Tuesday, August 16, 2011

Why Steve Prince week was so good...

After a whirlwind week of art and kids and community it's too easy for me to let my mind move to "the next thing" without deeply reflecting on the good that we've experienced together.  The gospels demonstrate over and over and over that God's Kingdom (the center and heart of Jesus' mission and message) is something that is easily overlooked.  It doesn't look like we thought it would, it doesn't accomplish what we assumed it might, it includes folks we had every good reason to write off as outsiders to its joyful, hopeful experience, and it shows up in small, cramped spaces we don't normally give the benefit of a second glance.

So I benefit from taking the time to consider where I might have seen signs of God's coming reign this week (and make no mistake...it's coming and it's already here).

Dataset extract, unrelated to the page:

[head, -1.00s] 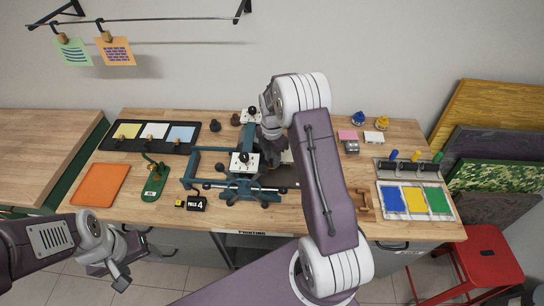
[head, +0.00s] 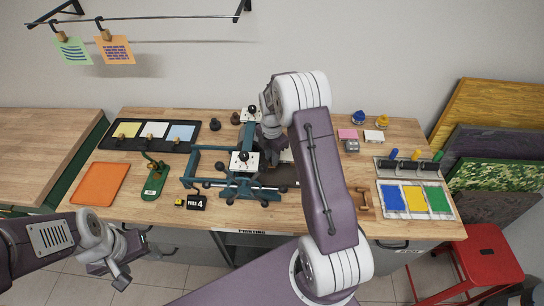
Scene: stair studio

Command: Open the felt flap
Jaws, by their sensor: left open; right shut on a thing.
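A dark teal press (head: 243,187) stands mid-table, with a pale plate and black knob on its crossbar. A greyish bed edge and a small pale edge show at its right, partly behind my right arm. The felt flap itself is not clearly visible; my arm covers that side. My right gripper (head: 273,134) is at the press's back right, mostly hidden by its own wrist. It is shut on something there, most likely the flap, but the grip is hidden. My left gripper (head: 121,277) is open and empty, low in front of the table's left front edge.
An orange mat (head: 99,184), a green stand (head: 154,186) and a black number sign (head: 197,203) lie left of the press. A black tray (head: 150,136) holds coloured sheets behind. A colour tray (head: 415,201) is at the right. A red stool (head: 484,251) stands beside the table.

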1.  I saw it in the joyful, regular presence of two girls that haven't been able to come on Thursday evenings.
2.  It was there in the fact that a group of incredibly diverse individuals were finding commonality and participating together in a way that began to minimize and deconstruct the boundaries that our "first impressions" so often erect...and doing that by creating beautiful things together.
3.  I saw it in the way a group of mostly-white folks, young and old, sat, listened and learned in respectful, appreciative awe of a black man because he was absolutely worth respecting (and this in a town where maybe 2% of the folks that teach anything are people of color).
4. I saw the kingdom in a diverse group of guys enduring with grace and love a very long, uncomfortable situation (full of drunken revelry and even loudly yelled racial epithets) to cheer on a struggling younger brother in a cage fight...something he'd been looking forward to like a kid at Christmas.
5.  It was there in the reality (no doubt hidden to some) that relatively wealthy, well-educated folks were coming to a trailer park to learn about beauty and creativity and the awe-inspiring love of Jesus.
6.  I saw it in the gracious willingness of brothers and sisters to stay home with kids, and watch the kids of others, so that other brothers and sisters could participate more fully in the weeks events.
7.  It was there in the way many adults from the neighborhood were courageous enough to come out and do art with us this week and (hopefully) felt welcomed, encouraged, and accepted as they were.
8.  It was there, and continues to be there, in the conviction of many of us that the ground we "consecrated" this week was holy before we set foot on it, because God has, in James words, chosen the poor to be rich in faith and heirs of his Kingdom.  We who live outside the Village are, in the way of Jesus, the indebted ones.  We are the learners.  We are the ones, as much as anyone else, being rescued by the work we're all doing there together.

Praise God from whom all blessings flow!
Love and great thankfulness to you all in Jesus, the vagabond king.